→ **RECORDS FOR THIS TASK**:
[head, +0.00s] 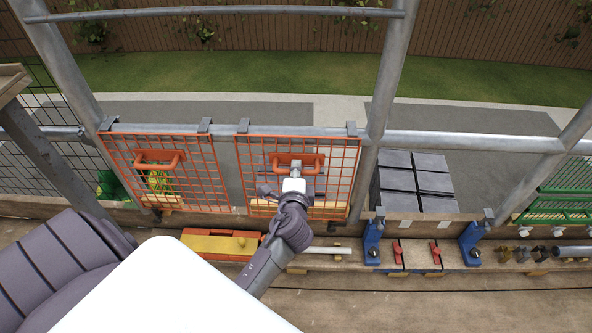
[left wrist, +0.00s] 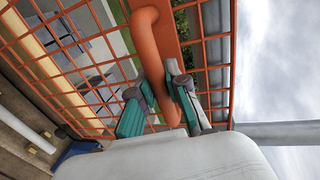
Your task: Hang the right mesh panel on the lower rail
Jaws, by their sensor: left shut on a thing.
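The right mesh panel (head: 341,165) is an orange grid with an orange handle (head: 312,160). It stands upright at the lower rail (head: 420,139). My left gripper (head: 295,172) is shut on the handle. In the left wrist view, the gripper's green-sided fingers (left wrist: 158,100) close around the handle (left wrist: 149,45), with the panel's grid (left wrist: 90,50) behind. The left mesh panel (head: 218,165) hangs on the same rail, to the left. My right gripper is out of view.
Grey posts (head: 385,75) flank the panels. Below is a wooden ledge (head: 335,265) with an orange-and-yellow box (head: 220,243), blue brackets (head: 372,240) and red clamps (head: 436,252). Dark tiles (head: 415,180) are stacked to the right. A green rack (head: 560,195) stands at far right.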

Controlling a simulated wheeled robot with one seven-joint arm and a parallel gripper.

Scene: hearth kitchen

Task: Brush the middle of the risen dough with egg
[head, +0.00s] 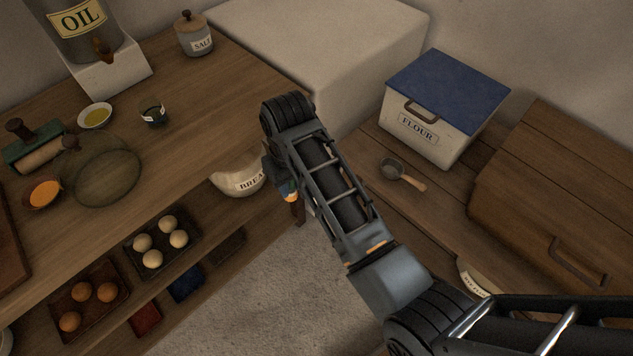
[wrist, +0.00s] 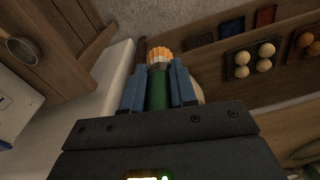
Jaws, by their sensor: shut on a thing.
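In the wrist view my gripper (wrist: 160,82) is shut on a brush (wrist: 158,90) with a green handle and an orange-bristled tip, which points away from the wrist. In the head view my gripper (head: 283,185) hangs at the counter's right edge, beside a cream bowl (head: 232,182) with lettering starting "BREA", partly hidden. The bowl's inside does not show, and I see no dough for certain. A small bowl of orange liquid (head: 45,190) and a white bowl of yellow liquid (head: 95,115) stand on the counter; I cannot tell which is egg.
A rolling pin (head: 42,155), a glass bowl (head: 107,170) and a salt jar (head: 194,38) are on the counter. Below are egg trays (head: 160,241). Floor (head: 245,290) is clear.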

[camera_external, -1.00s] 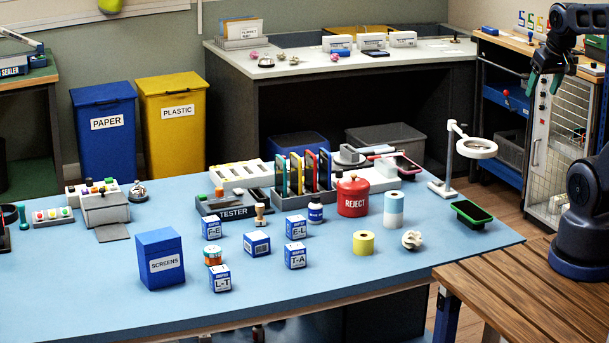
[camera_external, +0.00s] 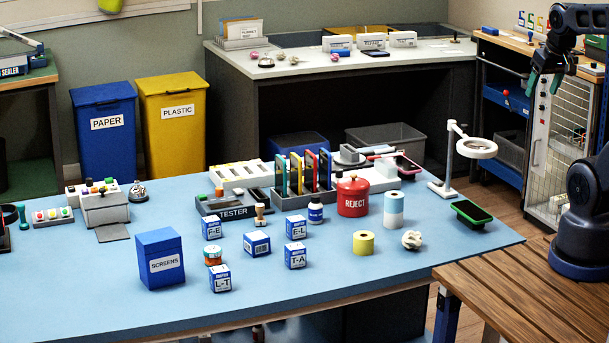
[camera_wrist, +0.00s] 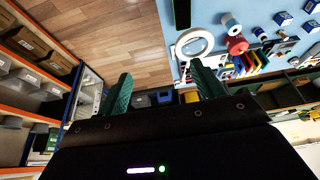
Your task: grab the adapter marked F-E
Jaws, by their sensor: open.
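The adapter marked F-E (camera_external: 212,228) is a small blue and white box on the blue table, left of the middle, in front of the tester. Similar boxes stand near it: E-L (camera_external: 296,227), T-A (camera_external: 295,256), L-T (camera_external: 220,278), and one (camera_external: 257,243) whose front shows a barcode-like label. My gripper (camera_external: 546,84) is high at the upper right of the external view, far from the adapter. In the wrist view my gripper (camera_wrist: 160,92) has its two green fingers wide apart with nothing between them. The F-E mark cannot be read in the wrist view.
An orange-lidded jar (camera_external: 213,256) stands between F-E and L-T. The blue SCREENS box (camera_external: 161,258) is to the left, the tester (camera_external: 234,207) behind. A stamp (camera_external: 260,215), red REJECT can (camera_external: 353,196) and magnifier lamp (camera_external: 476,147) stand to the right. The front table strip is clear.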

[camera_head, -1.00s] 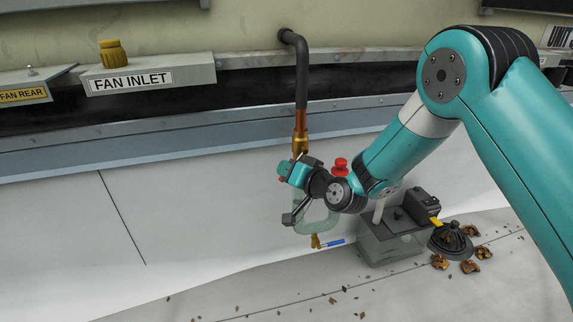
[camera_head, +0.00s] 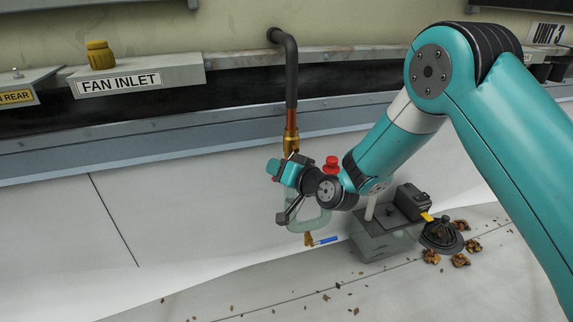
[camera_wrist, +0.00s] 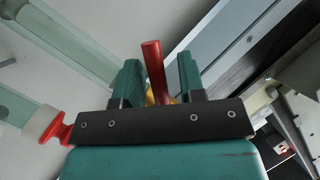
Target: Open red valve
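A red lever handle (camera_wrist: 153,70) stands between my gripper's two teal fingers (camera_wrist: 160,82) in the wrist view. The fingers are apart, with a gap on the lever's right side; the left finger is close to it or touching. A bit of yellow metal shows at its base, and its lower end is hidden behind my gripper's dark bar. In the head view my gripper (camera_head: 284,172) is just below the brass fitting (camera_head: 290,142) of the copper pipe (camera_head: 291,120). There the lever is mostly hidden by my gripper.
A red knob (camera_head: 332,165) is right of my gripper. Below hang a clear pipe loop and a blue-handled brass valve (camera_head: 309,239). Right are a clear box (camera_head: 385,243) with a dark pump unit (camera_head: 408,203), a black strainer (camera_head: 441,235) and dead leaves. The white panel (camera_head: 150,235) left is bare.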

→ **REQUIREMENT**:
Copy out each line of the records that holds the string "Your".

→ **TASK OUTPUT**:
Your task: Hang the right mesh panel on the lower rail
Your task: grab the adapter marked F-E

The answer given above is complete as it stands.